諸星氏は、1953年生まれの53歳。1976年に富士通に入社以来、富士通において、ソフトウェア、ハードウェア、グローバル営業、サービスなどを担当。2003年には、米Fujitsu Computer Systems Corporationの取締役社長兼CEOに就任している。EMCジャパン入社前には、富士通の経営執行役として、プロダクトマーケティング本部長とグローバル戦略本部担当を兼務していた。
「昨年8月に米国から帰国して以来、いくつかの企業からコンタクトがあった。EMCを選んだ理由として、EMCという会社そのものにひかれたことと、(米EMC本社副社長を兼務するなど)本社においてEMCジャパンのポジショニングを認めていただけたことが大きな理由」と説明する。

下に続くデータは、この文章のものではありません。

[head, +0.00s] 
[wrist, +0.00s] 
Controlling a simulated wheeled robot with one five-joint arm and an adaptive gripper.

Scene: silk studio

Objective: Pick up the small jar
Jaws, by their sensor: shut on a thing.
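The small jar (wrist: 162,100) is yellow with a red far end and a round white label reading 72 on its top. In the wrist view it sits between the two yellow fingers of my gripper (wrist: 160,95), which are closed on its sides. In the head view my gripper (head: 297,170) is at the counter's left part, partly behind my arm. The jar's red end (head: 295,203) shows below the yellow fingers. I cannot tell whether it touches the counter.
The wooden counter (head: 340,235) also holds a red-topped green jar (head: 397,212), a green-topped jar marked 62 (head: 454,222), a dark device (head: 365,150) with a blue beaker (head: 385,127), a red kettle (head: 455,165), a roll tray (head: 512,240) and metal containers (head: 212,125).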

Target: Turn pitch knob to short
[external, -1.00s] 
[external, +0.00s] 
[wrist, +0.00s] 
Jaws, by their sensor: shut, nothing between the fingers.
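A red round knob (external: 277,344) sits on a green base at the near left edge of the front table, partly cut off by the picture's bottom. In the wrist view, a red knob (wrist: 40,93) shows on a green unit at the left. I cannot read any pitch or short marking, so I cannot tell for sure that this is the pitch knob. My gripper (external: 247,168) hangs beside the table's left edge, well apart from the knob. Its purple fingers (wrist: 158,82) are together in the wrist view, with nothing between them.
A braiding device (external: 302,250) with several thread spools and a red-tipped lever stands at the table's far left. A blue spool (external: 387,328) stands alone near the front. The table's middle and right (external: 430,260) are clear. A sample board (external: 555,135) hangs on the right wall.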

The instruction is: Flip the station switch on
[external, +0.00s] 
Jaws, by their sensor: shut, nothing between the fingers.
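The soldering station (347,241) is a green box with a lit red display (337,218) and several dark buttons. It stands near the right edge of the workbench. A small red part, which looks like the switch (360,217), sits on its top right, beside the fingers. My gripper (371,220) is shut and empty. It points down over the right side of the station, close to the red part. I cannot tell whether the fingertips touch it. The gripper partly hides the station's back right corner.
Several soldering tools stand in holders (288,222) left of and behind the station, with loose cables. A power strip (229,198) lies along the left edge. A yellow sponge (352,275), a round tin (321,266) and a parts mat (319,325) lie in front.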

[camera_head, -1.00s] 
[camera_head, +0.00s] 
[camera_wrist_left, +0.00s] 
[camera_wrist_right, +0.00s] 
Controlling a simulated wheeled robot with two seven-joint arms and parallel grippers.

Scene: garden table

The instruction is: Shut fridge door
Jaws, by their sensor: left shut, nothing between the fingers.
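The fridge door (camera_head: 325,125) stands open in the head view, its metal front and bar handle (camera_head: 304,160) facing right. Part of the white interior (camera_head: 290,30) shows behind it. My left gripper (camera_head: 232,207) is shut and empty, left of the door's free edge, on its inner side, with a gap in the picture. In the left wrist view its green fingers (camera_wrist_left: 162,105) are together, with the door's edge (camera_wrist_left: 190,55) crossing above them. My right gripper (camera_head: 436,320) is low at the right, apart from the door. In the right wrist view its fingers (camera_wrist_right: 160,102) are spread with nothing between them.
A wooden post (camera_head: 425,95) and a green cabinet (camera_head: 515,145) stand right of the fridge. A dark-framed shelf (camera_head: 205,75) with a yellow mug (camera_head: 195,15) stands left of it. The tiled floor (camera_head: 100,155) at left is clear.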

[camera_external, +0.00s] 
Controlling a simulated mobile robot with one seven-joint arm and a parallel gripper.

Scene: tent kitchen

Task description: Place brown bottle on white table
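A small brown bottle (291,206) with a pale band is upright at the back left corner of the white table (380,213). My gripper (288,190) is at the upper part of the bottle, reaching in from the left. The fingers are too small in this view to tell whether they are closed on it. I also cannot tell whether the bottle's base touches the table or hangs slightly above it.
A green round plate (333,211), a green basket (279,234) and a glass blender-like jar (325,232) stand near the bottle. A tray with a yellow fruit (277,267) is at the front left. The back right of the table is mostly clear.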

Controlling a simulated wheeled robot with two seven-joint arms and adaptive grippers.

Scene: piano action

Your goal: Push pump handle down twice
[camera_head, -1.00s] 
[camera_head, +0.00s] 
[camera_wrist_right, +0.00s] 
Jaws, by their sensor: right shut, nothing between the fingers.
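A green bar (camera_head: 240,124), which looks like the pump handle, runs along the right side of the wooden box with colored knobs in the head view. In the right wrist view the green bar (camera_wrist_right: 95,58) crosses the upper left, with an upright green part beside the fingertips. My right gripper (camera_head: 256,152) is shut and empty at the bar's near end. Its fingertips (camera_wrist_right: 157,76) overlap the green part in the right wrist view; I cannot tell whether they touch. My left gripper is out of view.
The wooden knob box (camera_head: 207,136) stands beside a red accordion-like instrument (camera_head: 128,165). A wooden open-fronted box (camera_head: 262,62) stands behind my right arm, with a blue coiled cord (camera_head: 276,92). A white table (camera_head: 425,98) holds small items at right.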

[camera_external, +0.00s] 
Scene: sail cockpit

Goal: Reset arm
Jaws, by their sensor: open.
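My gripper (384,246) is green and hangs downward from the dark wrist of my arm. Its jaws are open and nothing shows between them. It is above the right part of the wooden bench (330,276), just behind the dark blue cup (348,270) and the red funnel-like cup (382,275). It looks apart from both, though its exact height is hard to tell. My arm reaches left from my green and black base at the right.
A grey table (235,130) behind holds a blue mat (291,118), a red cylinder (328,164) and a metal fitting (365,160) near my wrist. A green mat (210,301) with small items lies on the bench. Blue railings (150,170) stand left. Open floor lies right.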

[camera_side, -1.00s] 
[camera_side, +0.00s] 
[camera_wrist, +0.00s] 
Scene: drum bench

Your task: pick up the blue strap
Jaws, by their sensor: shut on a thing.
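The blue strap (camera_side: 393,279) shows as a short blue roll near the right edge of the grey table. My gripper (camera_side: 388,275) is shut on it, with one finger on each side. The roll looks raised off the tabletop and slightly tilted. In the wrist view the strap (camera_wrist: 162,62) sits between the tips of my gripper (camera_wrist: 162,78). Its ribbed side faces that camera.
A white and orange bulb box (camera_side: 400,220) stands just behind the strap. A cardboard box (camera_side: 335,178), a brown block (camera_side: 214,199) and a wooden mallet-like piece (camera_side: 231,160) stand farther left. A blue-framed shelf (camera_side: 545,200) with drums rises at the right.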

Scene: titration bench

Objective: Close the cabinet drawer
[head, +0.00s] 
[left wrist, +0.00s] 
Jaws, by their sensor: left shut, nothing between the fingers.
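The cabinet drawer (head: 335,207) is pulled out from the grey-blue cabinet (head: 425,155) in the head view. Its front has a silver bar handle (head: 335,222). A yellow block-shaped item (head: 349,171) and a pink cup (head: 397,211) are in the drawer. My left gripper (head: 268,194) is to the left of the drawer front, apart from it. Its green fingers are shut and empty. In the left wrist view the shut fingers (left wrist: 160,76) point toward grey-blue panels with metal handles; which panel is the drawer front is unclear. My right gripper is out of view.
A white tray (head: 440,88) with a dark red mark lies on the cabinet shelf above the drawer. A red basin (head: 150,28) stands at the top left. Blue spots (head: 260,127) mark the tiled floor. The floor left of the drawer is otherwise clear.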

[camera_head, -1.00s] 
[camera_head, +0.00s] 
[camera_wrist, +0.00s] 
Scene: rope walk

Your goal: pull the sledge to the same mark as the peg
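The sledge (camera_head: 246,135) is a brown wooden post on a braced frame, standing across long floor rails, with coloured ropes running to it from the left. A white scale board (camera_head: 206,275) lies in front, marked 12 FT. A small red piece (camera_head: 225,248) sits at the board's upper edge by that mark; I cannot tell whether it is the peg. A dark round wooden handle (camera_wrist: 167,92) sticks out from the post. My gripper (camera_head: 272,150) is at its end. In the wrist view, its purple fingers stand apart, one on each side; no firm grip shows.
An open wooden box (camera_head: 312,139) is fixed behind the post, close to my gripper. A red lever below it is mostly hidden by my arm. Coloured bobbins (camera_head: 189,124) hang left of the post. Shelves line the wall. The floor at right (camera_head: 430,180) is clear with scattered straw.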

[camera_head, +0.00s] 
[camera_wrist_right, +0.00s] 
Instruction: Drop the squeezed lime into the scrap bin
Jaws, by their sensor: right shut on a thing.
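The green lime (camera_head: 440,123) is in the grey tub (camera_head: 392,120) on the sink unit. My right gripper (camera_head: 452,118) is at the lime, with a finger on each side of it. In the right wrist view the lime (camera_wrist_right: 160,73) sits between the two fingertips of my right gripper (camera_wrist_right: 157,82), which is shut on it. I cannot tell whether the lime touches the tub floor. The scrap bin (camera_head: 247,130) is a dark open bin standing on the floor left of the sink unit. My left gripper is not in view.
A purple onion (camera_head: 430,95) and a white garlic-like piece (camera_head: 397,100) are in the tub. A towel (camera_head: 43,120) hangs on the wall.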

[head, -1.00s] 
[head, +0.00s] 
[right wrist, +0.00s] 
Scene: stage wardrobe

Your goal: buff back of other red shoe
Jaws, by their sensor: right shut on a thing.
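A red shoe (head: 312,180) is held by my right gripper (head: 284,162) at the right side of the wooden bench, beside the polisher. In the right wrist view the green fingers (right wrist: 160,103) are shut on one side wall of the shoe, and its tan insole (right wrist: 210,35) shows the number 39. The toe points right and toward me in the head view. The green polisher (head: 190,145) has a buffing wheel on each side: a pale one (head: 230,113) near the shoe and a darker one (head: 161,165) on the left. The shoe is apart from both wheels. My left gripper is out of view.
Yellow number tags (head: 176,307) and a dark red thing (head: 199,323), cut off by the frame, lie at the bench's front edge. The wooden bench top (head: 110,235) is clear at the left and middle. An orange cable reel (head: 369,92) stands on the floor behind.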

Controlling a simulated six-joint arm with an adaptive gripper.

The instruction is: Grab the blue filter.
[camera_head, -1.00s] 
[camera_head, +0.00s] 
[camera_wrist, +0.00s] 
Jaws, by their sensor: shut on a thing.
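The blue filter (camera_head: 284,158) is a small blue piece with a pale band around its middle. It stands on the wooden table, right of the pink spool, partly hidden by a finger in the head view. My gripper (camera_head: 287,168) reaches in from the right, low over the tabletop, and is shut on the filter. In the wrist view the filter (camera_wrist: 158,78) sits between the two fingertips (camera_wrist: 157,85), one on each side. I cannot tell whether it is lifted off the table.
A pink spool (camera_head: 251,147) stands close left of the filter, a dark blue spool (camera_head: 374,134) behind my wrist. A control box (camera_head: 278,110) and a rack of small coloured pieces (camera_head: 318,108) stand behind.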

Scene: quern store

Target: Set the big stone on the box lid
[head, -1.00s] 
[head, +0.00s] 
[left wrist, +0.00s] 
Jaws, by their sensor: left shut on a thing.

EMCの強みについては、「2003年から積極的に戦略的買収を実施しており、ストレージだけでなく、セキュリティなどのプロテクション分野、仮想化やリソース管理などの最適化分野、情報管理などの活用分野と、情報のソリューションベンダーであるのが強み」と説明。「ただし、日本市場ではまだまだストレージが中心になっている。今後の課題として、本社が展開しているように、総合ベンダーとなるように活動していく」と、総合的な情報ソリューションベンダーに転換していくとした。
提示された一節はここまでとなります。